A dicembre, durante il 24esimo vertice tra Ue e Cina, la presidente della Commissione europea, Ursula von der Leyen, aveva chiarito che con il termine de-risking l’Ue intende “affrontare le dipendenze eccessive e diversificare le catene di approvvigionamento“. Perché anche nel 2023, la Cina è stata il principale partner dell’Ue per le importazioni di beni: i Paesi membri hanno acquistato dal gigante asiatico un quinto delle importazioni extra-Ue del blocco.

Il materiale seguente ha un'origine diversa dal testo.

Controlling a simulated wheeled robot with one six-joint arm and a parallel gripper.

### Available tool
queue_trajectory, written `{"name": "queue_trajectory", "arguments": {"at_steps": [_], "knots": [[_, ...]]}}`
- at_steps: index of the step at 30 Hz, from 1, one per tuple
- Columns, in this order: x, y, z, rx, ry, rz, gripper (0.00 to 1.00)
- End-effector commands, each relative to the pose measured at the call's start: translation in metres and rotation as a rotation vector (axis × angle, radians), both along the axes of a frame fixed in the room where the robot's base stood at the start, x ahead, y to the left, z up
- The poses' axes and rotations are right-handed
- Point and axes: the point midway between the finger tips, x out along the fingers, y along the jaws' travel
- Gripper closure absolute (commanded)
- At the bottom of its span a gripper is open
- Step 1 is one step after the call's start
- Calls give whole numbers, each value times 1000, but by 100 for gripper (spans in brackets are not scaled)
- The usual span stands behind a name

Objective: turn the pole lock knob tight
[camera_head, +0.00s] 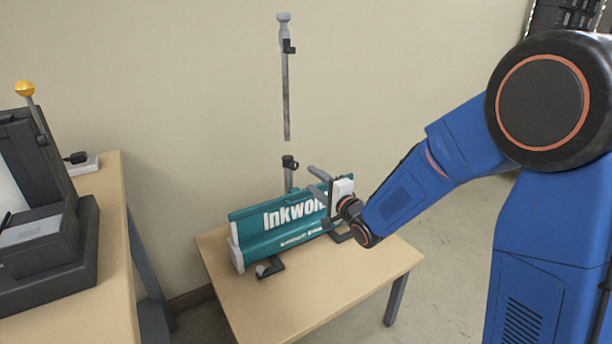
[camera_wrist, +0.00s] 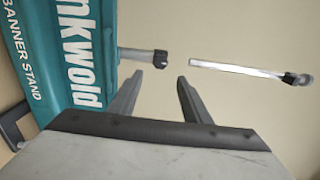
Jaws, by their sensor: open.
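The lower pole (camera_head: 289,180) stands upright behind the teal banner stand (camera_head: 277,228), with a black collar and lock knob (camera_head: 290,162) on its top. The collar also shows in the wrist view (camera_wrist: 160,59), just beyond the fingertips; the knob's turn position is too small to tell. An upper pole (camera_head: 286,95) with a black clamp (camera_head: 289,46) is above, and bare wall shows between the two poles. My gripper (camera_head: 311,178) is open and empty, right of and below the collar. Its two fingers (camera_wrist: 160,76) are spread apart and do not appear to touch the knob.
The banner stand rests on a small wooden table (camera_head: 340,290) against the wall, with a black foot (camera_head: 271,268) at its front. A wooden desk (camera_head: 110,230) with a dark machine (camera_head: 45,240) is at the left. Floor is clear at the right.

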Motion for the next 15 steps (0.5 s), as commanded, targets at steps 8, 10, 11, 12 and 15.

Più che dagli Stati Uniti (13,7 per cento), Regno Unito (7,2 per cento), Svizzera (5,5 per cento) e Norvegia (4,7 per cento).
D’altra parte, l’Ue esporta in Cina l’8,8 per cento del totale delle sue esportazioni. La terza maggiore destinazione, preceduta dagli Stati Uniti (19,7 per cento) e dal Regno Unito (13,1 per cento). Tra gli Stati membri dell’Ue, nel 2023 i Paesi Bassi sono stati il maggiore importatore di prodotti cinesi, per un valore di 117 miliardi di euro, seguiti dalla Germania (95 miliardi) e dall’Italia (48 miliardi). Berlino è l’unico Paese dell’Ue – oltre a Lussemburgo, ma con numeri decisamente più importanti – ad avere la bilancia commerciale in positivo con la Cina: la Germania ha infatti esportato nella Repubblica Popolare beni per 97 miliardi di euro. Nella classifica dei maggiori esportatori verso Pechino, è seguita dalla Francia (25 miliardi) e dai Paesi Bassi (22 miliardi). Il Made in Italy esporta beni in Cina per 19 miliardi di euro.
Ma se rispetto all’anno scorso la bilancia commerciale tra Bruxelles e Pechino ha accennato un movimento verso il riequilibrio, c’è un dato fortemente in controtendenza: quello di automobili e autoveicoli. Spauracchio più volte paventato dall’Ue, che a ottobre ha avviato un’indagine sui sussidi della Repubblica popolare nella produzione di auto elettriche, il dato del 2023 conferma i timori di Bruxelles. Nel mercato Ue sono entrate automobili cinesi per un valore di 3,5 miliardi di euro, il 36,7 per cento in più rispetto al 2022.
Le apparecchiature per le telecomunicazioni rimangono al primo posto tra i prodotti importati dalla Cina, anche se sono passate da 63,1 miliardi di euro nel 2022 a 56,3 miliardi di euro nel 2023. Macchine e apparecchi elettrici (36,5 miliardi di euro) e macchine automatiche per l’elaborazione dell’informazione (36 miliardi) sono rispettivamente al secondo e al terzo posto. Il calo maggiore è stato registrato dall’import di composti organo-inorganici e correlati, utilizzati come catalizzatori nelle reazioni chimiche, il 45,4 per cento in meno rispetto al 2022.